Au casting : malgré le coté linéaire de la réalisation, les performances des acteurs sont souvent d’une justesse incroyable. Zoe Kazan (Clickbait, Un Hiver à New York, The Big Sick…) et Carey Mulligan (Promising Young Woman, The Dig, Collateral…) endossent le rôle mécanique des deux journalistes, entourées par Patricia Clarkson (Sharp Objects, Le Labyrinthe…) et Andre Baugher (Brooklyn Nine-Nine, Spirit : L’indomptable…).  Jennifer Ehle (Saint Maud, The Comey Rule…), Samantha Morton (The Walking Dead, Les Animaux Fantastiques…) et Ashley Judd (Divergente, Twin Peaks…) – ici dans son propre rôle – sont tout bonnement formidables.
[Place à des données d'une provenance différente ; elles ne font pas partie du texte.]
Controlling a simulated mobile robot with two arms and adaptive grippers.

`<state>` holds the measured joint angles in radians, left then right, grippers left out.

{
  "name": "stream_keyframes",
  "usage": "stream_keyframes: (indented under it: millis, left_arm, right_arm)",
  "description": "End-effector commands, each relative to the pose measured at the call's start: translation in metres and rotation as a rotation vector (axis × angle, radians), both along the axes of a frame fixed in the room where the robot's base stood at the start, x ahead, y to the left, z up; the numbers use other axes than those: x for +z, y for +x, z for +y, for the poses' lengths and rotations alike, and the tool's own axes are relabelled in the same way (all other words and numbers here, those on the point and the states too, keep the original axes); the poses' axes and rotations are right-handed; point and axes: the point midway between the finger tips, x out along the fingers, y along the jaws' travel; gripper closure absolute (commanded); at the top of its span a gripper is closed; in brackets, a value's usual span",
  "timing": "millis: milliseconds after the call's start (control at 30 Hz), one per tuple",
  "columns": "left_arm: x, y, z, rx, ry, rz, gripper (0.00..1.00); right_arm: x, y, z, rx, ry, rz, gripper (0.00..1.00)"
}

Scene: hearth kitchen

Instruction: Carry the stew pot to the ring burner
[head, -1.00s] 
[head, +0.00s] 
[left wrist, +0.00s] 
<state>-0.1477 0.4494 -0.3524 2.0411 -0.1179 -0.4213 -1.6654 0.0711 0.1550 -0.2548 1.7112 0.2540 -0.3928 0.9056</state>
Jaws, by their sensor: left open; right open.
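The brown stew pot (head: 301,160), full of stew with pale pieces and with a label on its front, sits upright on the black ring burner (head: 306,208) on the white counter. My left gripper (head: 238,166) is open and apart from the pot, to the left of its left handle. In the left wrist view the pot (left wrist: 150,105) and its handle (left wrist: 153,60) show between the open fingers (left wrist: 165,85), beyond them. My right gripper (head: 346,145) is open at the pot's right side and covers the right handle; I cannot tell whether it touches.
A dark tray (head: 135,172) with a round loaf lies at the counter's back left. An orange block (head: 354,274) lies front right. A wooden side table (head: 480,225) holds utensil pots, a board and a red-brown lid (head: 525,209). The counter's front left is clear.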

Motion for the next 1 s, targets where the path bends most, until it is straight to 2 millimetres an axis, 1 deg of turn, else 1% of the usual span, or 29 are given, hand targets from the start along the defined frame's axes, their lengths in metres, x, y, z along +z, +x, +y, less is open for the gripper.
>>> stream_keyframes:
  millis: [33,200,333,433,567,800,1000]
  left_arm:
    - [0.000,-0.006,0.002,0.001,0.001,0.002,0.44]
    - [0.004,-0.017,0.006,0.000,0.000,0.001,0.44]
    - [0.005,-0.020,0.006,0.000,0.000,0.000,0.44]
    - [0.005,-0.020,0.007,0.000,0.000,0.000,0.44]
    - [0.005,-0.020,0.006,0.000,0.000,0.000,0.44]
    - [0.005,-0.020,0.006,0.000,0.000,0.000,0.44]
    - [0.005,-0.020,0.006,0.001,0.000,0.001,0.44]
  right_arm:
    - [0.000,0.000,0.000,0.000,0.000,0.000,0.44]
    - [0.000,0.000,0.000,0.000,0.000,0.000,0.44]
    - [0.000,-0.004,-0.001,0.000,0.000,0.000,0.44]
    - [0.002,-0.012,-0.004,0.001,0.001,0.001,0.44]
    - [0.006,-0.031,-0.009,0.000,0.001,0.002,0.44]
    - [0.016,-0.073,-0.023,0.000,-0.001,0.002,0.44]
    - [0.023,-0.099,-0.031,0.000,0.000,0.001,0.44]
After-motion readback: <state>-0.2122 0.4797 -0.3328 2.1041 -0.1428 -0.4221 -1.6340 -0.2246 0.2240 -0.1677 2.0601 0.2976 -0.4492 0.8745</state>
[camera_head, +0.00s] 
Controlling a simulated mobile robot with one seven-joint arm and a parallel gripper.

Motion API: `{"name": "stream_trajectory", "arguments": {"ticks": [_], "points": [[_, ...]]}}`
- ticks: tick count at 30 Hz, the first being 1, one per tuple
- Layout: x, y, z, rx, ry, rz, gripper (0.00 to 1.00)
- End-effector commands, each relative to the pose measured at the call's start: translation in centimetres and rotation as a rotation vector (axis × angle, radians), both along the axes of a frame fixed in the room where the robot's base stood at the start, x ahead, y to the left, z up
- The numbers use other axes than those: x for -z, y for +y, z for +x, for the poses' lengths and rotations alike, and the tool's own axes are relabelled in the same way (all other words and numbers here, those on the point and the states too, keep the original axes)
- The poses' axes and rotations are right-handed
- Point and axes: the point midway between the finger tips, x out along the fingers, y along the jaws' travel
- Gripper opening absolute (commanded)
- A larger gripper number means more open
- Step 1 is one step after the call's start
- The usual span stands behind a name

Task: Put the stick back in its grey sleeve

À noter également la présence de Tom Pelphrey (Mank, Ozark…) et Adam Shapiro (Mes Premières Fois, Sense8…).

En conclusion, She Said redonne la parole volée aux victimes et dénonce un système qui protège les agresseurs dans un film à la réalisation certes académique voir un poil froid, mais au ton et sujet bouleversants et nécessaires. À voir.